BEGIN

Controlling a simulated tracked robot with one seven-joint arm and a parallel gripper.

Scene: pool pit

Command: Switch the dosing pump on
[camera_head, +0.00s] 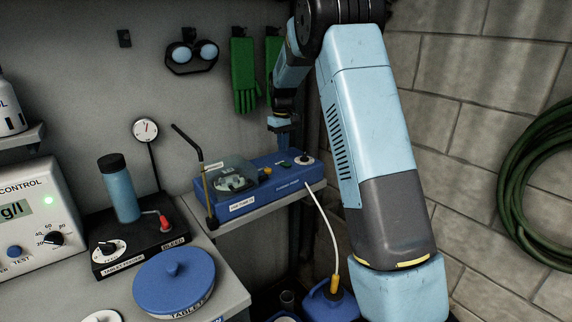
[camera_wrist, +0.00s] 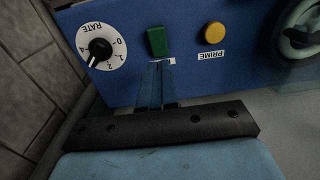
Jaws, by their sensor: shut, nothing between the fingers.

END

Problem requirements: The lines to copy run from the line containing "Scene: pool pit" through the end of the data above; copy exactly those, minus the pictures.

Result for this exercise:
Scene: pool pit

Command: Switch the dosing pump on
[camera_head, +0.00s] 
[camera_wrist, +0.00s] 
Jaws, by their sensor: shut, nothing between the fingers.

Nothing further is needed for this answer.